Die Reaktionen der Projektpartner fielen erwartungsgemäß erleichtert aus. Verkehrsminister Winfried Hermann begrüßte die Entscheidung und bekräftigte, dass das Land Baden-Württemberg sich an keinen Mehrkosten über den vereinbarten Finanzierungsrahmen hinaus beteiligen werde (Land Baden-Württemberg). Auch die Stadt Stuttgart zeigte sich erfreut darüber, dass die kommunalen Haushalte nicht durch weitere Milliardenforderungen für das Projekt belastet werden (Stadt Stuttgart). Für die öffentliche Hand bedeutet das Urteil eine wichtige Absicherung gegen unkalkulierbare finanzielle Risiken bei öffentlich-privaten Partnerschaften. Für die Deutsche Bahn hingegen stellt die Entscheidung eine erhebliche finanzielle Belastung dar. Der Konzern muss nun die Mehrkosten von über sieben Milliarden Euro aus eigenen Mitteln oder durch Kredite finanzieren, was die wirtschaftliche Situation des staatseigenen Unternehmens weiter anspannt und zukünftige Investitionsspielräume einschränken könnte (Railway Gazette International). Die Entscheidung zwingt die Bahn, die Verantwortung für das Kostenmanagement ihrer Projekte vollständig zu übernehmen.

Ausblick und Lehren für zukünftige Großprojekte

Die Entscheidung im Fall Stuttgart 21 wird zweifellos als Präzedenzfall für zukünftige Infrastrukturprojekte in Deutschland dienen. Sie schärft das Bewusstsein aller Beteiligten – sowohl aufseiten der öffentlichen Hand als auch bei den ausführenden Unternehmen – für die immense Bedeutung einer wasserdichten Vertragsgestaltung. Zukünftige Finanzierungsvereinbarungen für Großprojekte werden die Lehren aus diesem Rechtsstreit berücksichtigen müssen. Es ist zu erwarten, dass Klauseln zur Verteilung von Kostenrisiken noch detaillierter und unmissverständlicher formuliert werden. Insbesondere die Regelungen für den Umgang mit Kostenüberschreitungen, sogenannte „Cost-Overrun-Klauseln“, werden in den Fokus rücken. Die öffentliche Hand wird darauf bestehen, klare Kostendeckel zu verankern, während Projektträger versuchen werden, flexiblere Mechanismen zur Anpassung der Finanzierung bei unvorhersehbaren Ereignissen zu etablieren. Dieser Fall demonstriert eindrücklich, dass die Hoffnung auf eine stillschweigende, solidarische Haftung aller Partner im Krisenfall ein unsicheres Fundament ist. Die juristische Realität orientiert sich am geschriebenen Vertrag.

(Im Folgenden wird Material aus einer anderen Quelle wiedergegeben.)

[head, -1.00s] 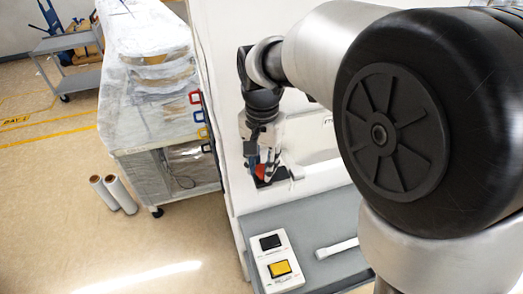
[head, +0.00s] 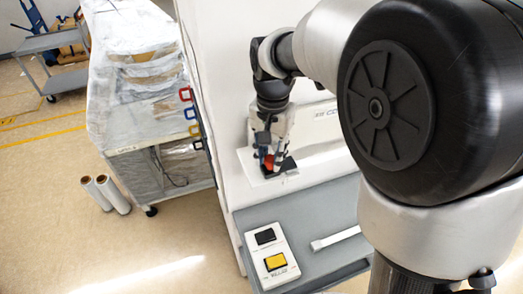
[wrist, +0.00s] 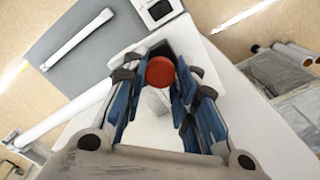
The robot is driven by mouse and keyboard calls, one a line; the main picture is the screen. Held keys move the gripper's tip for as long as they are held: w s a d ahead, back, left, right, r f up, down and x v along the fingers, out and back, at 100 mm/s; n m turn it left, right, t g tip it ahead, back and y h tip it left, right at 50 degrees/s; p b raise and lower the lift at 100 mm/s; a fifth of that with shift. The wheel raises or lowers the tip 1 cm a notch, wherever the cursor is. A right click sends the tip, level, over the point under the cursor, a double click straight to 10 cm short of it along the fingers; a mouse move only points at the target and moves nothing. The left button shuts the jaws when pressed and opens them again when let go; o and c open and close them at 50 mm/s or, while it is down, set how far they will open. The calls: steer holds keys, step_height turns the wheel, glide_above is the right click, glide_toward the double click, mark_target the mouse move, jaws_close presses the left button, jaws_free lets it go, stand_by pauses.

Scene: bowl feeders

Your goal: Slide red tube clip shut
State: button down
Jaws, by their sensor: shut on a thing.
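The red tube clip (wrist: 160,71) shows in the wrist view as a round red piece between the fingertips of my gripper (wrist: 158,75). My gripper is shut on it, with a blue-padded finger on each side. In the head view the red clip (head: 268,162) is a small red patch at the tips of my gripper (head: 269,165), low in front of the white machine. A dark part lies just below it. The fingers hide much of the clip, and I cannot tell how far it is slid.
A grey shelf (head: 312,215) holds a white box with a yellow button (head: 271,258) and a white bar (head: 335,238). A wrapped cart (head: 133,95) stands to the left. Two white rolls (head: 106,193) stand on the floor.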

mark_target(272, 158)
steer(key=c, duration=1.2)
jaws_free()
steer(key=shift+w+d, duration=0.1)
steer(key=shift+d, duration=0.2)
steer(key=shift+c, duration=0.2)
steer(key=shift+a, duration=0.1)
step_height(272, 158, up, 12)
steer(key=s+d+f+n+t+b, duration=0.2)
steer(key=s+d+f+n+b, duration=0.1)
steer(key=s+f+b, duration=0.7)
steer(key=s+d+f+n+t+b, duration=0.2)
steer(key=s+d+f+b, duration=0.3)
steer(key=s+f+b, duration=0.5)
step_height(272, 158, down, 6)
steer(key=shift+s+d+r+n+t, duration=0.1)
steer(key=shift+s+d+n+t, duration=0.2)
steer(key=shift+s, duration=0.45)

Für dich als angehende:r Jurist:in lassen sich aus diesem Fall mehrere wertvolle Lehren ziehen, die für die spätere Praxis im öffentlichen Wirtschaftsrecht, Baurecht oder Vertragsrecht relevant sind.

Key Takeaway Bedeutung für die juristische Praxis
Präzision im Vertrag Der Grundsatz pacta sunt servanda wurde gestärkt. Vage formulierte Projektziele ersetzen keine klaren finanziellen Verpflichtungen. Verträge müssen alle Eventualitäten, insbesondere Kostenüberschreitungen, explizit regeln.
Risikoallokation Das unternehmerische Risiko für die Durchführung eines Projekts liegt grundsätzlich beim Projektträger, sofern vertraglich nichts anderes vereinbart ist. Eine Überwälzung dieses Risikos auf die Partner bedarf einer eindeutigen vertraglichen Grundlage.
Prozessuale Hürden Der Fall zeigt die Bedeutung der Zulassungsvoraussetzungen für die Berufung im Verwaltungsprozessrecht (§ 124a VwGO). Nicht jede Unzufriedenheit mit einem Urteil führt zu einer neuen Verhandlung in der nächsten Instanz.
Rückbauverpflichtung als Faktor Die theoretische Möglichkeit eines Projektabbruchs inklusive der Pflicht zur Wiederherstellung des ursprünglichen Zustands kann ein entscheidendes juristisches Argument sein, um eine angebliche Zwangslage des Projektträgers zu entkräften.